## REQUEST:
Drop the pictures, then extract the listing word for word.

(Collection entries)
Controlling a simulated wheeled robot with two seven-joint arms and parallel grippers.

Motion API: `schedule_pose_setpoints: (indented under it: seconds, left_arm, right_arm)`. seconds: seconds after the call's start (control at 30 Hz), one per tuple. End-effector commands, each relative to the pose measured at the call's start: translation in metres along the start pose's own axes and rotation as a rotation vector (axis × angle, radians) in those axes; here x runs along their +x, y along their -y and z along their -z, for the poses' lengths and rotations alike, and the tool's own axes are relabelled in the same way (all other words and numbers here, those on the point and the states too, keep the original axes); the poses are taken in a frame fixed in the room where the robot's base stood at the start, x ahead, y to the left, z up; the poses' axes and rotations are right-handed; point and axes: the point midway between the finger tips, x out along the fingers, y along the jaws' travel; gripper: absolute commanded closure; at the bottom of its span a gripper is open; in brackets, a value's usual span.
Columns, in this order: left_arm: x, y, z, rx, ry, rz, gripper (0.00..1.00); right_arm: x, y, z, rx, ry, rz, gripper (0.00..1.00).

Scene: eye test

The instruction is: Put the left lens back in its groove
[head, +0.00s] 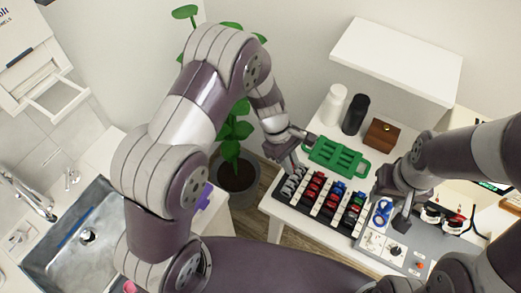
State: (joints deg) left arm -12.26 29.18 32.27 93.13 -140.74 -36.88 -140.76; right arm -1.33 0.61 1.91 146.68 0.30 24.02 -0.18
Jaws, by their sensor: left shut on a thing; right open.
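A black lens case (338,232) with slanting rows of silver, red and blue lenses sits on the white table. My left gripper (291,171) is shut at the case's upper-left end, over the row of silver lenses. The thing between its fingers is too small and hidden to make out clearly; it appears to be a lens. I cannot tell whether it touches a groove. My right gripper (401,219) is open, beside a blue ring-shaped item (381,213) to the right of the case.
A green slotted tray (338,155) lies behind the case. A white bottle (334,105), black bottle (355,115) and brown box (381,135) stand further back. A grey control panel (410,262) is at front right. A potted plant (237,175) stands left of the table.

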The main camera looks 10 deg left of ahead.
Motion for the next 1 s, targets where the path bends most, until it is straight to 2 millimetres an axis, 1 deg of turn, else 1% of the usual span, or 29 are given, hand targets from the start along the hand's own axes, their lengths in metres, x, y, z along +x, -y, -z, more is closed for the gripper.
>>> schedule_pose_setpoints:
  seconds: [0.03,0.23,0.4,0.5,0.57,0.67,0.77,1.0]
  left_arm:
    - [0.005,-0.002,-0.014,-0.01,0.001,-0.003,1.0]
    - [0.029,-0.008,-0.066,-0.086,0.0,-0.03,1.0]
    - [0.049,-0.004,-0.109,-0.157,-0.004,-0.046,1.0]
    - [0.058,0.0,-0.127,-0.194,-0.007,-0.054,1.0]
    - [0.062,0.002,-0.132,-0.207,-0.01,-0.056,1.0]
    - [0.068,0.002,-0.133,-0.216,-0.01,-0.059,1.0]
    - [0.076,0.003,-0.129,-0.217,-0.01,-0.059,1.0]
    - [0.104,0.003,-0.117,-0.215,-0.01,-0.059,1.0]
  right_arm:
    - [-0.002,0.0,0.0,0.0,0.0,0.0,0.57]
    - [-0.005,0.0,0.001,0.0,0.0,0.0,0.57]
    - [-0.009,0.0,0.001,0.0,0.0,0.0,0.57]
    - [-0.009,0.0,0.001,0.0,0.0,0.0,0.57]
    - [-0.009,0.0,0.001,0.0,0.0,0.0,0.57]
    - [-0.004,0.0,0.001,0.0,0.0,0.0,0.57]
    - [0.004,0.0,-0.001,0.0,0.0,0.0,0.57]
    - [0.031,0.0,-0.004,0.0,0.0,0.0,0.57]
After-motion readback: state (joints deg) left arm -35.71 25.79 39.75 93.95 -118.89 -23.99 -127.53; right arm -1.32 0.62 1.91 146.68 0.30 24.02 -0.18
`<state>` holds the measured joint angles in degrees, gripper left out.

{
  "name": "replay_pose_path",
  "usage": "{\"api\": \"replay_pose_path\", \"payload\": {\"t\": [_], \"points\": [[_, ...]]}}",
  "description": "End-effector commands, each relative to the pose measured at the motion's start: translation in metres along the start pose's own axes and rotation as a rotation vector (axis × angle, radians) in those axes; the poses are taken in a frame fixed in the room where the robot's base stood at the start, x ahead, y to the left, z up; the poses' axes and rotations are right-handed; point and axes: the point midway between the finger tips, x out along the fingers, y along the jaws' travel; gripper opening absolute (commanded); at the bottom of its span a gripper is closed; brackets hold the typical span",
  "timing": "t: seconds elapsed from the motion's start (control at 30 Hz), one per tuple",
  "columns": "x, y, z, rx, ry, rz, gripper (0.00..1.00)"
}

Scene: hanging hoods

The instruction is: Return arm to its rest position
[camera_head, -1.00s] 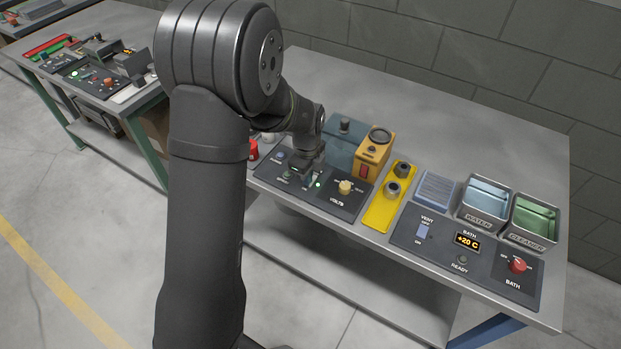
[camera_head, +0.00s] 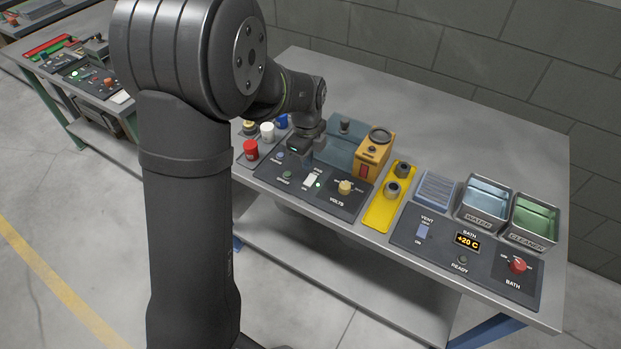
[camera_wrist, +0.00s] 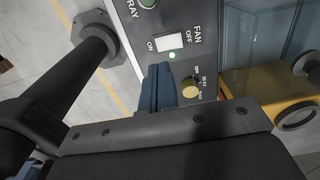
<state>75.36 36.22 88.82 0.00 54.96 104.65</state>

## WRITTEN REPLY:
Controlling a simulated wheeled robot with two seven-joint arms and parallel grippers.

Motion API: `schedule_pose_setpoints: (indented under it: seconds, left_arm, right_arm)`. seconds: seconds after the call's start (control at 30 Hz), one per tuple. End-effector commands, each relative to the pose measured at the call's start: translation in metres along the start pose's own axes and rotation as a rotation vector (axis × angle, radians) in those axes; here x runs along their +x, y along their -y and z along their -z, for the poses' lengths and rotations alike, and the tool's own axes are relabelled in the same way (all other words and numbers here, those on the point and the states too, keep the original axes); the poses are taken in a frame fixed in the room where the robot's base stood at the start, x ahead, y to the left, z up; the poses' axes and rotations are right-handed; point and axes: the point midway between the finger tips, x out along the fingers, y along the jaws' travel; gripper: absolute commanded closure; at the bottom of its span a gripper is open; in brackets, a value's usual span.
Columns, in this order: left_arm: x, y, z, rx, ry, rz, gripper (0.00..1.00); right_arm: x, y, z, rx, ry, rz, gripper (0.00..1.00).

Scene: eye test

The instruction is: Put the left lens back in its groove
[head, +0.00s] 
State: (joints deg) left arm -12.26 29.18 32.27 93.13 -140.74 -36.88 -140.76; right arm -1.33 0.61 1.91 146.68 0.30 24.02 -0.18
Jaws, by their sensor: left shut on a thing; right open.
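A black lens case (338,232) with slanting rows of silver, red and blue lenses sits on the white table. My left gripper (291,171) is shut at the case's upper-left end, over the row of silver lenses. The thing between its fingers is too small and hidden to make out clearly; it appears to be a lens. I cannot tell whether it touches a groove. My right gripper (401,219) is open, beside a blue ring-shaped item (381,213) to the right of the case.
A green slotted tray (338,155) lies behind the case. A white bottle (334,105), black bottle (355,115) and brown box (381,135) stand further back. A grey control panel (410,262) is at front right. A potted plant (237,175) stands left of the table.

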The main camera looks 10 deg left of ahead.
Motion for the next 1 s, targets where the path bends most, until it is straight to 2 millimetres an axis, 1 deg of turn, else 1% of the usual span, or 29 are given, hand targets from the start along the hand's own axes, their lengths in metres, x, y, z along +x, -y, -z, more is closed for the gripper.
>>> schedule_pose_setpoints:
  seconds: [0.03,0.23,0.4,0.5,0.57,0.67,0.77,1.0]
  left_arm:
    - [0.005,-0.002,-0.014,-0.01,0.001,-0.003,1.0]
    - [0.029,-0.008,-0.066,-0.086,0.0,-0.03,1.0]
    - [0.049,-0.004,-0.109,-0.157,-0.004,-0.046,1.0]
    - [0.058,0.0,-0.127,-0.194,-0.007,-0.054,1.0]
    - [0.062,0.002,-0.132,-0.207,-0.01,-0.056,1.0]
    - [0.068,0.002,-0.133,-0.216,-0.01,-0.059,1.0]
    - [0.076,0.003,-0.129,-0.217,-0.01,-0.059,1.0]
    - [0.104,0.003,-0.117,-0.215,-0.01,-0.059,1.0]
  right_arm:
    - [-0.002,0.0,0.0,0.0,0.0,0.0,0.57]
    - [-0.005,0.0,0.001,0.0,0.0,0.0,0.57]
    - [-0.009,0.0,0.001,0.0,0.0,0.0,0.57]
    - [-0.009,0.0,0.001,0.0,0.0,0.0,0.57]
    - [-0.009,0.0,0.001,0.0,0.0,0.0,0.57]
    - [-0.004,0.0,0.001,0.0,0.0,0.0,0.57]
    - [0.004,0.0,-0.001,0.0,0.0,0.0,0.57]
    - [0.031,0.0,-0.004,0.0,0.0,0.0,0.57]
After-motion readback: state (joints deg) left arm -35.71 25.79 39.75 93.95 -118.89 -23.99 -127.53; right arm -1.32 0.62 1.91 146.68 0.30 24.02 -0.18
`<state>` holds the measured joint angles in degrees, gripper left out.

{
  "name": "replay_pose_path",
  "usage": "{\"api\": \"replay_pose_path\", \"payload\": {\"t\": [_], \"points\": [[_, ...]]}}",
  "description": "End-effector commands, each relative to the pose measured at the motion's start: translation in metres along the start pose's own axes and rotation as a rotation vector (axis × angle, radians) in those axes; the poses are taken in a frame fixed in the room where the robot's base stood at the start, x ahead, y to the left, z up; the poses' axes and rotations are right-handed; point and axes: the point midway between the finger tips, x out along the fingers, y along the jaws' travel; gripper opening absolute (commanded); at the bottom of its span a gripper is closed; brackets hold the typical span",
  "timing": "t: seconds elapsed from the motion's start (control at 30 Hz), one per tuple",
  "columns": "x, y, z, rx, ry, rz, gripper (0.00..1.00)"
}

Scene: hanging hoods

The instruction is: Return arm to its rest position
[camera_head, -1.00s] 
[camera_head, +0.00s] 
[camera_wrist, +0.00s] 
<state>75.36 36.22 88.82 0.00 54.96 104.65</state>

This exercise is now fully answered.